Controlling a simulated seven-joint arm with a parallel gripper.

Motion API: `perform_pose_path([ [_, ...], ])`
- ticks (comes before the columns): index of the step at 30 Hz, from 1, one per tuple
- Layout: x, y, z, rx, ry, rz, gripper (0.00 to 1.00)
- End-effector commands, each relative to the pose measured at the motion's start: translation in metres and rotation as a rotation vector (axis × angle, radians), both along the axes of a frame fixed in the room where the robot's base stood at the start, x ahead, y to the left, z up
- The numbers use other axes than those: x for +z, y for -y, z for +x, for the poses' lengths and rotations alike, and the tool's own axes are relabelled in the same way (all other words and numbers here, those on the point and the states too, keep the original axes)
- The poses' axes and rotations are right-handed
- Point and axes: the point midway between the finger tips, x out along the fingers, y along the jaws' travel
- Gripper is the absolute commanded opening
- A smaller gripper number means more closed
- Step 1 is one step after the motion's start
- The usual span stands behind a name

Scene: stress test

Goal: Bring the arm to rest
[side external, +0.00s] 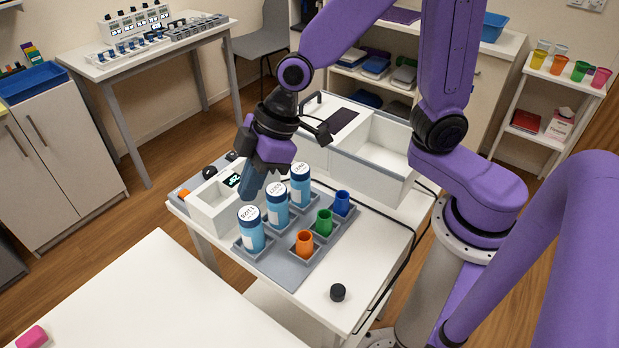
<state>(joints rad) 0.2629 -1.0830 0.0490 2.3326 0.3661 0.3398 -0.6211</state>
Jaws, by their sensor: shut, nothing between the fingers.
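My gripper (250,188) is at the end of my purple arm, above the small white table (330,292). It points down and is shut and empty. Its tips are behind and above the blue bottles, close to the middle bottle (277,206) in the picture. I cannot tell the exact gap. The left bottle (251,232) and the right bottle (300,188) stand upright in a grey tray (291,270). An orange cup (304,243), a green cup (323,222) and a blue cup (342,203) stand in the same tray.
A white device with a small display (233,181) is beside the gripper. A white open bin (383,150) stands behind. A black cable (411,232) runs along the right edge.

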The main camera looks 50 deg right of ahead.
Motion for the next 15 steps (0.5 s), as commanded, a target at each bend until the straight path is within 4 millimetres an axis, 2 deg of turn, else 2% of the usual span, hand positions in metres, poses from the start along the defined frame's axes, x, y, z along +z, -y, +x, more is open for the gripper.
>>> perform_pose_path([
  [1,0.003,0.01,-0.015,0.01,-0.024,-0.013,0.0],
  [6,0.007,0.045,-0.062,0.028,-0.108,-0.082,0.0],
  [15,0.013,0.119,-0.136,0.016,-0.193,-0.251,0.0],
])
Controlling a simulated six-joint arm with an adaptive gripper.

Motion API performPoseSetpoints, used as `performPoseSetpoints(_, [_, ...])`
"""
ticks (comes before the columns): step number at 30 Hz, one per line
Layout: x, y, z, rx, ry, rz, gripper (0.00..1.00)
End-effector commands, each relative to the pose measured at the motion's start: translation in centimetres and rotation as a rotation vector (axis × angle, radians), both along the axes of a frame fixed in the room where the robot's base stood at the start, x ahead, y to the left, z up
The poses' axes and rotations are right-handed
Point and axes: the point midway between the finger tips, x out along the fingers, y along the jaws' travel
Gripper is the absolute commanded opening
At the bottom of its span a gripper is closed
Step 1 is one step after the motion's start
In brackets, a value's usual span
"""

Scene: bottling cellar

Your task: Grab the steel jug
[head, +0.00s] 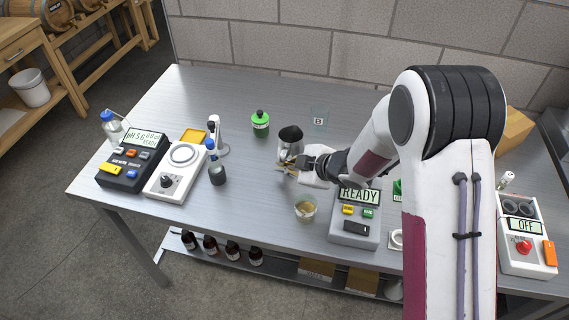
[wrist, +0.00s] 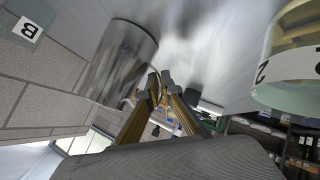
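The steel jug (head: 290,148) is a shiny metal pitcher with a dark open mouth, in the middle of the bench. It shows large and tilted in the wrist view (wrist: 122,62). My gripper (head: 287,170) is at its near side, at the handle. In the wrist view my fingertips (wrist: 160,78) are drawn close together with only a narrow gap, at the thin handle beside the jug's wall. The fingers partly hide the handle. Whether the jug's base touches the bench is unclear.
A glass beaker with amber liquid (head: 305,208) stands close in front of my gripper. A clear beaker marked B (head: 320,117) stands behind, and a green-capped bottle (head: 260,122) to the left. A READY meter (head: 355,228) is at the near right. Bench is clear at the back left.

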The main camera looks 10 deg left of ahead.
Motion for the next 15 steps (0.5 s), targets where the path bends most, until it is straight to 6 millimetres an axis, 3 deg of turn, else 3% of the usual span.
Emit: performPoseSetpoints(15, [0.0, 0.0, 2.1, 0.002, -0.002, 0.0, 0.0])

• • • • • • •

## Stated task
Reproduce exactly the lines that run from the start of the records to the line with "- A smaller gripper number means more closed", both included.

## Solution for this task
Controlling a simulated seven-joint arm with a parallel gripper.

Motion API: `perform_pose_path([ [_, ...], ])`
- ticks (comes before the columns): index of the step at 30 Hz, from 1, one per tuple
- Layout: x, y, z, rx, ry, rz, gripper (0.00 to 1.00)
- End-effector commands, each relative to the pose measured at the motion's start: translation in metres and rotation as a rotation vector (axis × angle, radians), both along the axes of a frame fixed in the room where the robot's base stood at the start, x ahead, y to the left, z up
- The numbers use other axes than those: x for +z, y for -y, z for +x, for the poses' lengths and rotations alike, and the tool's own axes are relabelled in the same way (all other words and numbers here, those on the point and the states too, keep the original axes)
- The poses' axes and rotations are right-handed
- Point and axes: the point midway between the finger tips, x out along the fingers, y along the jaws' travel
- Gripper is the absolute commanded opening
- A smaller gripper number means more closed

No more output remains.